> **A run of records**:
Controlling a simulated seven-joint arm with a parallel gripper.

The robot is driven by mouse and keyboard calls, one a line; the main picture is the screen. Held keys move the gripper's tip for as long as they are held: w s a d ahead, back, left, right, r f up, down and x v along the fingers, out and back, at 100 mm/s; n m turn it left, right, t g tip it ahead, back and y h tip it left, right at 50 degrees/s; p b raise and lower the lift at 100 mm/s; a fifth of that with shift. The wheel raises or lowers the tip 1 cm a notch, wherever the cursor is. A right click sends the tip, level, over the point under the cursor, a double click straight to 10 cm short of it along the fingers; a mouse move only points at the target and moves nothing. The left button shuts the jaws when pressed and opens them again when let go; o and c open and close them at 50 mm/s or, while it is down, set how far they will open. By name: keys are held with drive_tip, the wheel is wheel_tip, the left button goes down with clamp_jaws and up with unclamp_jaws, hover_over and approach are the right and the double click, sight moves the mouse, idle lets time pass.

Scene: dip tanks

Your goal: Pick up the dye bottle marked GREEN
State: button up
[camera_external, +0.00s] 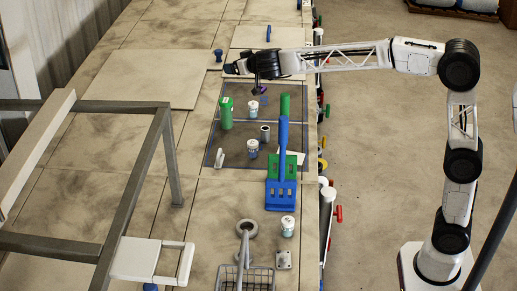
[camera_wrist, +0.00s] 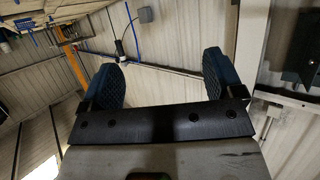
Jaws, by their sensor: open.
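Small white bottles with label bands stand on the bench: one at the far part of the dark mat (camera_external: 253,107), one nearer on the mat (camera_external: 252,149), one at the front right (camera_external: 288,227). Their lettering is too small to read, so I cannot tell which is marked GREEN. A larger green bottle or canister (camera_external: 226,113) stands at the mat's left. My gripper (camera_external: 228,69) is above the bench behind the mat, pointing left, away from the bottles. In the wrist view its two blue pads (camera_wrist: 161,75) are wide apart with nothing between them.
A grey cup (camera_external: 265,132) stands between two white bottles. A wire basket (camera_external: 247,280) is at the front, a metal frame (camera_external: 130,190) at left. The wrist view shows walls (camera_wrist: 185,100).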

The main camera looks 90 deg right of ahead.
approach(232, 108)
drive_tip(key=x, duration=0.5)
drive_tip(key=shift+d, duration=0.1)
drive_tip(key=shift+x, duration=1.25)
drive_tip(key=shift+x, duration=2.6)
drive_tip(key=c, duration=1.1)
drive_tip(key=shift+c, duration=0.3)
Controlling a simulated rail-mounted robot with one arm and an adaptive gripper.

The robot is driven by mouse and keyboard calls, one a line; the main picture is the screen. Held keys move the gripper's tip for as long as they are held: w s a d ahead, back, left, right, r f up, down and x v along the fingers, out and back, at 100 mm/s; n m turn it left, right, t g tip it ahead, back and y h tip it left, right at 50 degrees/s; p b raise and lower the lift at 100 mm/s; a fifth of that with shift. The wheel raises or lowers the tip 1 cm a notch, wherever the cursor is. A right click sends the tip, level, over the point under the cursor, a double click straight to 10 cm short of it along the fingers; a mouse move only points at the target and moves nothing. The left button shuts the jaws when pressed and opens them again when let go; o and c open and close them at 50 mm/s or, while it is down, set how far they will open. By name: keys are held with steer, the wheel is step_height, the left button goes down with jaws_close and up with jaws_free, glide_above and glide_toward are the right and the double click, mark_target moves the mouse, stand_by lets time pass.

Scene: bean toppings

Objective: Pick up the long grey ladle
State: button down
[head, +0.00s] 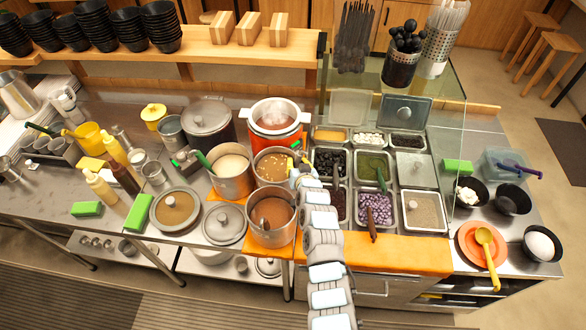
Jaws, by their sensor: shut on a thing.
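My gripper (297,172) is at the right rim of the middle pot (272,165), which holds a light brown, bubbly soup. It is shut on what seems to be the long grey ladle, but the fingers and wrist hide almost all of it, so I cannot make out its handle or bowl. A small yellow and green part shows just above the gripper, and I cannot tell what it belongs to. My arm reaches up from the bottom of the view.
A pot of brown sauce (270,212) stands in front and a pot of pale liquid (231,175) at left. An orange pot (276,122) is behind. Topping trays, including purple beans (375,208), lie close at right. A glass guard (452,150) stands beyond them.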

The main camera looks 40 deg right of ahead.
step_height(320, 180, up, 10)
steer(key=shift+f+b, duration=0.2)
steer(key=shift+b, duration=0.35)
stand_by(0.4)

> **Work to complete**: Write the records out again in full, exactly, and skip every picture.

> **Output of the exercise**:
Controlling a simulated seven-joint arm with a parallel gripper.

The robot is driven by mouse and keyboard calls, one a line; the main picture is the screen. Held keys move the gripper's tip for as long as they are held: w s a d ahead, back, left, right, r f up, down and x v along the fingers, out and back, at 100 mm/s; n m turn it left, right, t g tip it ahead, back and y h tip it left, right at 50 degrees/s; p b raise and lower the lift at 100 mm/s; a fifth of that with shift. The wheel raises or lowers the tip 1 cm a notch, wherever the cursor is. A right click sends the tip, level, over the point under the cursor, a double click straight to 10 cm short of it along the fingers; a mouse move only points at the target and moves nothing. The left button shuts the jaws when pressed and opens them again when let go; o and c open and close them at 50 mm/s or, while it is down, set how far they will open. By name: keys are held with drive_tip, the wheel is wheel_tip, the left button goes down with clamp_jaws and up with unclamp_jaws, hover_over and approach are the right and the double click, sight moves the mouse, idle lets time pass.

Scene: dip tanks

Your goal: Pick up the dye bottle marked GREEN
State: button up
[camera_external, +0.00s] 
[camera_wrist, +0.00s] 
Jaws, by their sensor: open.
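Small white bottles with label bands stand on the bench: one at the far part of the dark mat (camera_external: 253,107), one nearer on the mat (camera_external: 252,149), one at the front right (camera_external: 288,227). Their lettering is too small to read, so I cannot tell which is marked GREEN. A larger green bottle or canister (camera_external: 226,113) stands at the mat's left. My gripper (camera_external: 228,69) is above the bench behind the mat, pointing left, away from the bottles. In the wrist view its two blue pads (camera_wrist: 161,75) are wide apart with nothing between them.
A grey cup (camera_external: 265,132) stands between two white bottles. A wire basket (camera_external: 247,280) is at the front, a metal frame (camera_external: 130,190) at left. The wrist view shows walls (camera_wrist: 185,100).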

The main camera looks 90 deg right of ahead.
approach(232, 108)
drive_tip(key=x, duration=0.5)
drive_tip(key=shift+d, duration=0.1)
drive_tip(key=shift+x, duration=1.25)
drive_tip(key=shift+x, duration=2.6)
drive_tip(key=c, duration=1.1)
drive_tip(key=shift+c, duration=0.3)
Controlling a simulated rail-mounted robot with one arm and an adaptive gripper.

The robot is driven by mouse and keyboard calls, one a line; the main picture is the screen. Held keys move the gripper's tip for as long as they are held: w s a d ahead, back, left, right, r f up, down and x v along the fingers, out and back, at 100 mm/s; n m turn it left, right, t g tip it ahead, back and y h tip it left, right at 50 degrees/s; p b raise and lower the lift at 100 mm/s; a fifth of that with shift. The wheel raises or lowers the tip 1 cm a notch, wherever the cursor is. A right click sends the tip, level, over the point under the cursor, a double click straight to 10 cm short of it along the fingers; a mouse move only points at the target and moves nothing. The left button shuts the jaws when pressed and opens them again when let go; o and c open and close them at 50 mm/s or, while it is down, set how far they will open. By name: keys are held with steer, the wheel is step_height, the left button goes down with jaws_close and up with jaws_free, glide_above and glide_toward are the right and the double click, mark_target moves the mouse, stand_by lets time pass.

Scene: bean toppings

Objective: Pick up the long grey ladle
State: button down
[head, +0.00s] 
Jaws, by their sensor: shut on a thing.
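My gripper (297,172) is at the right rim of the middle pot (272,165), which holds a light brown, bubbly soup. It is shut on what seems to be the long grey ladle, but the fingers and wrist hide almost all of it, so I cannot make out its handle or bowl. A small yellow and green part shows just above the gripper, and I cannot tell what it belongs to. My arm reaches up from the bottom of the view.
A pot of brown sauce (270,212) stands in front and a pot of pale liquid (231,175) at left. An orange pot (276,122) is behind. Topping trays, including purple beans (375,208), lie close at right. A glass guard (452,150) stands beyond them.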

The main camera looks 40 deg right of ahead.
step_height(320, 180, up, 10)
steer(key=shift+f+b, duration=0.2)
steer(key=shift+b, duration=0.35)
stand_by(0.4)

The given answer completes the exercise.